:: Task input ::

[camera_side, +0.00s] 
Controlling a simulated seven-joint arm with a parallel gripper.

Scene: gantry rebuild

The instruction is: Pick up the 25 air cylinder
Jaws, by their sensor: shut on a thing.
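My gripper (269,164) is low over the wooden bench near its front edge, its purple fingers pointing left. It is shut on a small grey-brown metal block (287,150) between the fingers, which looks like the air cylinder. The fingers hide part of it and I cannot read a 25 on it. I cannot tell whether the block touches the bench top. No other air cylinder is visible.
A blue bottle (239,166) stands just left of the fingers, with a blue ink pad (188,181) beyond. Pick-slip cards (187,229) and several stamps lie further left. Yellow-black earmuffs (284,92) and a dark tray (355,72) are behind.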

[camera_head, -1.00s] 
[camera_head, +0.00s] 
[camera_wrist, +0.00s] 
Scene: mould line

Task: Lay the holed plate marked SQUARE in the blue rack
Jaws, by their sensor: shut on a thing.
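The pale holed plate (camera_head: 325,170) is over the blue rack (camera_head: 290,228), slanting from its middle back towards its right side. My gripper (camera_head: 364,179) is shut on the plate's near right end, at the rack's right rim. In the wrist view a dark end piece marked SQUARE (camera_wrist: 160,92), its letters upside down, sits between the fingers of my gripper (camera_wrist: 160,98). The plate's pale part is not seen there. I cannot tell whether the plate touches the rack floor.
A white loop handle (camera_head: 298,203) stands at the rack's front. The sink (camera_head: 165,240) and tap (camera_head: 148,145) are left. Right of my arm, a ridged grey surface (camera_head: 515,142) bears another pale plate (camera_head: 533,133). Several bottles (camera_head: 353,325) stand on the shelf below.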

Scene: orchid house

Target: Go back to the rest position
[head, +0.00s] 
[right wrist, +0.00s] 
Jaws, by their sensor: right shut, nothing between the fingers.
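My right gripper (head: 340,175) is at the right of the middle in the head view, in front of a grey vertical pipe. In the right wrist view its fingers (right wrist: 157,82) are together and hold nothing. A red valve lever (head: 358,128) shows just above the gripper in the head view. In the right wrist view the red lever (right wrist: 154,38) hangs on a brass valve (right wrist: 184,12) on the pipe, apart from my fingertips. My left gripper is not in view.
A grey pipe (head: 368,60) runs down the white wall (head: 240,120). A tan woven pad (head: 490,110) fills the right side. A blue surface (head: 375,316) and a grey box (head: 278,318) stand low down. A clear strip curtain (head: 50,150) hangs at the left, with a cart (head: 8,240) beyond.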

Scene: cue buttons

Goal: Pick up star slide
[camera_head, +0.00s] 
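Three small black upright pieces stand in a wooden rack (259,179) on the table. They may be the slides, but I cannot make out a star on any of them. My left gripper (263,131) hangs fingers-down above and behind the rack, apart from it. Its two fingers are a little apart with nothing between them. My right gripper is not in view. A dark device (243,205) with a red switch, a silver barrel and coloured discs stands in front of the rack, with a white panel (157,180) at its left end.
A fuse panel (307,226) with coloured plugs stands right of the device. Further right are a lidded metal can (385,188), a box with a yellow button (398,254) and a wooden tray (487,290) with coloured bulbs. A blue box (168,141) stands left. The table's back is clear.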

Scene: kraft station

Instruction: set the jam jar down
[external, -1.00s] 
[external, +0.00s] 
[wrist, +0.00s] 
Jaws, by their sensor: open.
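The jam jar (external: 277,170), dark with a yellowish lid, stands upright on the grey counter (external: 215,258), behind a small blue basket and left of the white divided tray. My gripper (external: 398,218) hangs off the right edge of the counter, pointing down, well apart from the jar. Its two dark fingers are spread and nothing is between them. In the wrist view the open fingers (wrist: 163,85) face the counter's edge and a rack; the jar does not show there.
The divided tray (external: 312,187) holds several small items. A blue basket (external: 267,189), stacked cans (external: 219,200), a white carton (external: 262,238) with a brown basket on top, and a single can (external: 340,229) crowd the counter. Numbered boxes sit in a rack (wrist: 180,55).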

:::

- _Problem_: Output the complete data exactly as written.

- _Full solution_:
[camera_side, +0.00s] 
Controlling a simulated seven-joint arm with a parallel gripper.

Scene: gantry rebuild

The instruction is: Pick up the 25 air cylinder
Jaws, by their sensor: shut on a thing.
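My gripper (269,164) is low over the wooden bench near its front edge, its purple fingers pointing left. It is shut on a small grey-brown metal block (287,150) between the fingers, which looks like the air cylinder. The fingers hide part of it and I cannot read a 25 on it. I cannot tell whether the block touches the bench top. No other air cylinder is visible.
A blue bottle (239,166) stands just left of the fingers, with a blue ink pad (188,181) beyond. Pick-slip cards (187,229) and several stamps lie further left. Yellow-black earmuffs (284,92) and a dark tray (355,72) are behind.

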[camera_head, -1.00s] 
[camera_head, +0.00s] 
[camera_wrist, +0.00s] 
Scene: mould line

Task: Lay the holed plate marked SQUARE in the blue rack
Jaws, by their sensor: shut on a thing.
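The pale holed plate (camera_head: 325,170) is over the blue rack (camera_head: 290,228), slanting from its middle back towards its right side. My gripper (camera_head: 364,179) is shut on the plate's near right end, at the rack's right rim. In the wrist view a dark end piece marked SQUARE (camera_wrist: 160,92), its letters upside down, sits between the fingers of my gripper (camera_wrist: 160,98). The plate's pale part is not seen there. I cannot tell whether the plate touches the rack floor.
A white loop handle (camera_head: 298,203) stands at the rack's front. The sink (camera_head: 165,240) and tap (camera_head: 148,145) are left. Right of my arm, a ridged grey surface (camera_head: 515,142) bears another pale plate (camera_head: 533,133). Several bottles (camera_head: 353,325) stand on the shelf below.

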Scene: orchid house

Target: Go back to the rest position
[head, +0.00s] 
[right wrist, +0.00s] 
Jaws, by their sensor: right shut, nothing between the fingers.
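My right gripper (head: 340,175) is at the right of the middle in the head view, in front of a grey vertical pipe. In the right wrist view its fingers (right wrist: 157,82) are together and hold nothing. A red valve lever (head: 358,128) shows just above the gripper in the head view. In the right wrist view the red lever (right wrist: 154,38) hangs on a brass valve (right wrist: 184,12) on the pipe, apart from my fingertips. My left gripper is not in view.
A grey pipe (head: 368,60) runs down the white wall (head: 240,120). A tan woven pad (head: 490,110) fills the right side. A blue surface (head: 375,316) and a grey box (head: 278,318) stand low down. A clear strip curtain (head: 50,150) hangs at the left, with a cart (head: 8,240) beyond.

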Scene: cue buttons

Goal: Pick up star slide
[camera_head, +0.00s] 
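Three small black upright pieces stand in a wooden rack (259,179) on the table. They may be the slides, but I cannot make out a star on any of them. My left gripper (263,131) hangs fingers-down above and behind the rack, apart from it. Its two fingers are a little apart with nothing between them. My right gripper is not in view. A dark device (243,205) with a red switch, a silver barrel and coloured discs stands in front of the rack, with a white panel (157,180) at its left end.
A fuse panel (307,226) with coloured plugs stands right of the device. Further right are a lidded metal can (385,188), a box with a yellow button (398,254) and a wooden tray (487,290) with coloured bulbs. A blue box (168,141) stands left. The table's back is clear.

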Scene: kraft station

Instruction: set the jam jar down
[external, -1.00s] 
[external, +0.00s] 
[wrist, +0.00s] 
Jaws, by their sensor: open.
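The jam jar (external: 277,170), dark with a yellowish lid, stands upright on the grey counter (external: 215,258), behind a small blue basket and left of the white divided tray. My gripper (external: 398,218) hangs off the right edge of the counter, pointing down, well apart from the jar. Its two dark fingers are spread and nothing is between them. In the wrist view the open fingers (wrist: 163,85) face the counter's edge and a rack; the jar does not show there.
The divided tray (external: 312,187) holds several small items. A blue basket (external: 267,189), stacked cans (external: 219,200), a white carton (external: 262,238) with a brown basket on top, and a single can (external: 340,229) crowd the counter. Numbered boxes sit in a rack (wrist: 180,55).

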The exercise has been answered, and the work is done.